_What you are asked to do_.
Return each line of the material verbatim.

_Data supplied_.
— Start —

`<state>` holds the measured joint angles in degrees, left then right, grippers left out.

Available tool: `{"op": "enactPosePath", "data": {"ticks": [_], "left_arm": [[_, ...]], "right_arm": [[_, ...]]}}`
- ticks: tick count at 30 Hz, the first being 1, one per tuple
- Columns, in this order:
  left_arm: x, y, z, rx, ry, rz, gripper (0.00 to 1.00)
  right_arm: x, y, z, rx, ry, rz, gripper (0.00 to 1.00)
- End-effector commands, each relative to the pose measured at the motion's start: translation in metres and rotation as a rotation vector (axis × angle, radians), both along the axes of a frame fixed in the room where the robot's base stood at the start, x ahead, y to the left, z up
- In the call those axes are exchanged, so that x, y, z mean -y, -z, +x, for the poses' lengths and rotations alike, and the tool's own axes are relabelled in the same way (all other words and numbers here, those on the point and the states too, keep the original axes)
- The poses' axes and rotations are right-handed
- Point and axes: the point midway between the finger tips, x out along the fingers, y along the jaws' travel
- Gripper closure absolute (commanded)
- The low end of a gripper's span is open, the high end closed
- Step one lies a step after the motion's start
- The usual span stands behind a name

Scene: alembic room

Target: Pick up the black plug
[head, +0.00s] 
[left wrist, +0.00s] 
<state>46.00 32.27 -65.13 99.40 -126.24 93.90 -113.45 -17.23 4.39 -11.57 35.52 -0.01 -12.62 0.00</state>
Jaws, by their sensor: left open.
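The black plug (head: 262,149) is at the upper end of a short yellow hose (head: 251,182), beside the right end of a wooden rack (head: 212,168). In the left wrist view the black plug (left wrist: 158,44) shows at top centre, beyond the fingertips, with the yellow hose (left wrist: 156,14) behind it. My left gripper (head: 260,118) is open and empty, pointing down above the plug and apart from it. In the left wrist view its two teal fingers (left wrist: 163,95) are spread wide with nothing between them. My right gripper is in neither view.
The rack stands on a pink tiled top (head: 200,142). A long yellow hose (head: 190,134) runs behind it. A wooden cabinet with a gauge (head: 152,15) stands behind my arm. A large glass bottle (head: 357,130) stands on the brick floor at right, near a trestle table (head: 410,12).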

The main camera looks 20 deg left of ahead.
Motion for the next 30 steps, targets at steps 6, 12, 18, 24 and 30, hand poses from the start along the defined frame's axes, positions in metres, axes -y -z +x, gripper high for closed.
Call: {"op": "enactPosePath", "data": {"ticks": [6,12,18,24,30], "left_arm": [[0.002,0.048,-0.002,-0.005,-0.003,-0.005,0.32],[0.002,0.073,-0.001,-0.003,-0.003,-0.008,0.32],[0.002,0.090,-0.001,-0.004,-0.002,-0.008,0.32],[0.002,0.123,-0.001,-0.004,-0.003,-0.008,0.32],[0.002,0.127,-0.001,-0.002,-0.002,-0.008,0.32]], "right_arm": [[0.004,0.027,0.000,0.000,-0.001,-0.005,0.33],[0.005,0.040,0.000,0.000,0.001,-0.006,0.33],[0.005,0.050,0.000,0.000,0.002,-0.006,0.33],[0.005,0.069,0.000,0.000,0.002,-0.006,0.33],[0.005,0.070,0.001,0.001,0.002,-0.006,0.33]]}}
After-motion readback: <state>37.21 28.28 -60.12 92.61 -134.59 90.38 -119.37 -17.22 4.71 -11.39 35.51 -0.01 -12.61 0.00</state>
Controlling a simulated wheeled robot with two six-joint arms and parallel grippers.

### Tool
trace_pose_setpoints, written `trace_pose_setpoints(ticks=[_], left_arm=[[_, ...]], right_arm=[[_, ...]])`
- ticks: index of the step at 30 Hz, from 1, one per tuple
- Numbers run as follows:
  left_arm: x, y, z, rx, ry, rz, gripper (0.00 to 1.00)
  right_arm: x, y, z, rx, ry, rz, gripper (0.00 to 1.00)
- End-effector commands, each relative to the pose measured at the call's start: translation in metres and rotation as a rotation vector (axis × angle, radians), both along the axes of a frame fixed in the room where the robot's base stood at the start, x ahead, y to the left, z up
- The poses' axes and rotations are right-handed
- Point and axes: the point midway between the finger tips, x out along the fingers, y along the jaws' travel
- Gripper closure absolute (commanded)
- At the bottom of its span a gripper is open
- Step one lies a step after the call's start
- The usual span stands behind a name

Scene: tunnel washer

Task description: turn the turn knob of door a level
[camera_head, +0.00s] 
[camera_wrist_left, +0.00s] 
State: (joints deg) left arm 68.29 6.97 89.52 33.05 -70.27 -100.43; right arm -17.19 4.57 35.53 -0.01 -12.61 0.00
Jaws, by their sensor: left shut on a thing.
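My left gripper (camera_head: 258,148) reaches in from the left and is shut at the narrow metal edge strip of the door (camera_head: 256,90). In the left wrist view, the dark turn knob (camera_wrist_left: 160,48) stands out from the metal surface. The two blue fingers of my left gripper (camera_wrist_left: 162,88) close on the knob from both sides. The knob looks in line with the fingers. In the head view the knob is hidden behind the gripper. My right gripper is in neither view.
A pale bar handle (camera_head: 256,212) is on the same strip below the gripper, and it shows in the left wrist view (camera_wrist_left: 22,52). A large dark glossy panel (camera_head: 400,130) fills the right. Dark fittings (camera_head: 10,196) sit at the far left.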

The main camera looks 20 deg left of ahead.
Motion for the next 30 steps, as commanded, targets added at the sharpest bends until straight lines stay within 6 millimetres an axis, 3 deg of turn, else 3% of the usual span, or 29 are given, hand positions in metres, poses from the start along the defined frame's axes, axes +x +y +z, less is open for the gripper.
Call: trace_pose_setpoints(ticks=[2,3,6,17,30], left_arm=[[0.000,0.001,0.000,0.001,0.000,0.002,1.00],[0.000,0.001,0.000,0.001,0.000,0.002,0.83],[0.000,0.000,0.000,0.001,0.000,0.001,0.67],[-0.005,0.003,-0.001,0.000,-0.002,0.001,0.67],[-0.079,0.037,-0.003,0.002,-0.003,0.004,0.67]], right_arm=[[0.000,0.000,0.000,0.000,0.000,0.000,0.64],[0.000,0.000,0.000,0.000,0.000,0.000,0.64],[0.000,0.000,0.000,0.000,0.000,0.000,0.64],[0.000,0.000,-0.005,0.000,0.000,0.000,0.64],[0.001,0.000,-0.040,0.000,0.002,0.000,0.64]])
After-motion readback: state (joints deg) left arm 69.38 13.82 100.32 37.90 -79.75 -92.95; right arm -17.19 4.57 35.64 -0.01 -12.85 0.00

— End —

_Reply to the exercise_.
`<state>` holds the measured joint angles in degrees, left then right, grippers left out.

Available tool: `{"op": "enactPosePath", "data": {"ticks": [_], "left_arm": [[_, ...]], "right_arm": [[_, ...]]}}`
- ticks: tick count at 30 Hz, the first being 1, one per tuple
- Columns, in this order:
  left_arm: x, y, z, rx, ry, rz, gripper (0.00 to 1.00)
  right_arm: x, y, z, rx, ry, rz, gripper (0.00 to 1.00)
- End-effector commands, each relative to the pose measured at the motion's start: translation in metres and rotation as a rotation vector (axis × angle, radians), both along the axes of a frame fixed in the room where the robot's base stood at the start, x ahead, y to the left, z up
- In the call those axes are exchanged, so that x, y, z mean -y, -z, +x, for the poses' lengths and rotations alike, and the tool's own axes are relabelled in the same way (all other words and numbers here, those on the point and the states too, keep the original axes)
- The poses' axes and rotations are right-handed
- Point and axes: the point midway between the finger tips, x out along the fingers, y along the jaws' travel
- Gripper closure absolute (commanded)
- The low end of a gripper's span is open, the high end closed
- Step one lies a step after the motion's start
- The usual span stands behind a name

Scene: alembic room

Target: Pick up the black plug
[head, +0.00s] 
[left wrist, +0.00s] 
<state>46.00 32.27 -65.13 99.40 -126.24 93.90 -113.45 -17.23 4.39 -11.57 35.52 -0.01 -12.62 0.00</state>
Jaws, by their sensor: left open.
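The black plug (head: 262,149) is at the upper end of a short yellow hose (head: 251,182), beside the right end of a wooden rack (head: 212,168). In the left wrist view the black plug (left wrist: 158,44) shows at top centre, beyond the fingertips, with the yellow hose (left wrist: 156,14) behind it. My left gripper (head: 260,118) is open and empty, pointing down above the plug and apart from it. In the left wrist view its two teal fingers (left wrist: 163,95) are spread wide with nothing between them. My right gripper is in neither view.
The rack stands on a pink tiled top (head: 200,142). A long yellow hose (head: 190,134) runs behind it. A wooden cabinet with a gauge (head: 152,15) stands behind my arm. A large glass bottle (head: 357,130) stands on the brick floor at right, near a trestle table (head: 410,12).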

The main camera looks 20 deg left of ahead.
Motion for the next 30 steps, targets at steps 6, 12, 18, 24 and 30, hand poses from the start along the defined frame's axes, positions in metres, axes -y -z +x, gripper high for closed.
Call: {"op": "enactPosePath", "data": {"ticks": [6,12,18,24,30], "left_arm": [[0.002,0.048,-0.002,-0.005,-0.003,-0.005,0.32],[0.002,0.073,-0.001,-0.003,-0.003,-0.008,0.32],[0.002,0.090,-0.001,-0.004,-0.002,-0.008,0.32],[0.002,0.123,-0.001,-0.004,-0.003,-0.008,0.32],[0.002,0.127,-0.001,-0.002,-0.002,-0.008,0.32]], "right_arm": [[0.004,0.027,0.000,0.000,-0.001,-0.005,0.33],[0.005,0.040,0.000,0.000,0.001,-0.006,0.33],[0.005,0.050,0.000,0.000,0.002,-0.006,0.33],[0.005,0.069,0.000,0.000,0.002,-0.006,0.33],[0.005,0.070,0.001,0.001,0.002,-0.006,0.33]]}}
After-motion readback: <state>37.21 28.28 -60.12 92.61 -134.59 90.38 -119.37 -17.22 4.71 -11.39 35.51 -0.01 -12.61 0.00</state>
Controlling a simulated wheeled robot with two six-joint arms and parallel grippers.

### Tool
trace_pose_setpoints, written `trace_pose_setpoints(ticks=[_], left_arm=[[_, ...]], right_arm=[[_, ...]])`
- ticks: index of the step at 30 Hz, from 1, one per tuple
- Numbers run as follows:
  left_arm: x, y, z, rx, ry, rz, gripper (0.00 to 1.00)
  right_arm: x, y, z, rx, ry, rz, gripper (0.00 to 1.00)
- End-effector commands, each relative to the pose measured at the call's start: translation in metres and rotation as a rotation vector (axis × angle, radians), both along the axes of a frame fixed in the room where the robot's base stood at the start, x ahead, y to the left, z up
- The poses' axes and rotations are right-handed
- Point and axes: the point midway between the finger tips, x out along the fingers, y along the jaws' travel
- Gripper closure absolute (commanded)
- At the bottom of its span a gripper is open
- Step one lies a step after the call's start
- The usual span stands behind a name

Scene: tunnel washer

Task description: turn the turn knob of door a level
[camera_head, +0.00s] 
[camera_wrist_left, +0.00s] 
State: (joints deg) left arm 68.29 6.97 89.52 33.05 -70.27 -100.43; right arm -17.19 4.57 35.53 -0.01 -12.61 0.00
Jaws, by their sensor: left shut on a thing.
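My left gripper (camera_head: 258,148) reaches in from the left and is shut at the narrow metal edge strip of the door (camera_head: 256,90). In the left wrist view, the dark turn knob (camera_wrist_left: 160,48) stands out from the metal surface. The two blue fingers of my left gripper (camera_wrist_left: 162,88) close on the knob from both sides. The knob looks in line with the fingers. In the head view the knob is hidden behind the gripper. My right gripper is in neither view.
A pale bar handle (camera_head: 256,212) is on the same strip below the gripper, and it shows in the left wrist view (camera_wrist_left: 22,52). A large dark glossy panel (camera_head: 400,130) fills the right. Dark fittings (camera_head: 10,196) sit at the far left.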

The main camera looks 20 deg left of ahead.
Motion for the next 30 steps, as commanded, targets added at the sharpest bends until straight lines stay within 6 millimetres an axis, 3 deg of turn, else 3% of the usual span, or 29 are given, hand positions in metres, poses from the start along the defined frame's axes, axes +x +y +z, less is open for the gripper.
Call: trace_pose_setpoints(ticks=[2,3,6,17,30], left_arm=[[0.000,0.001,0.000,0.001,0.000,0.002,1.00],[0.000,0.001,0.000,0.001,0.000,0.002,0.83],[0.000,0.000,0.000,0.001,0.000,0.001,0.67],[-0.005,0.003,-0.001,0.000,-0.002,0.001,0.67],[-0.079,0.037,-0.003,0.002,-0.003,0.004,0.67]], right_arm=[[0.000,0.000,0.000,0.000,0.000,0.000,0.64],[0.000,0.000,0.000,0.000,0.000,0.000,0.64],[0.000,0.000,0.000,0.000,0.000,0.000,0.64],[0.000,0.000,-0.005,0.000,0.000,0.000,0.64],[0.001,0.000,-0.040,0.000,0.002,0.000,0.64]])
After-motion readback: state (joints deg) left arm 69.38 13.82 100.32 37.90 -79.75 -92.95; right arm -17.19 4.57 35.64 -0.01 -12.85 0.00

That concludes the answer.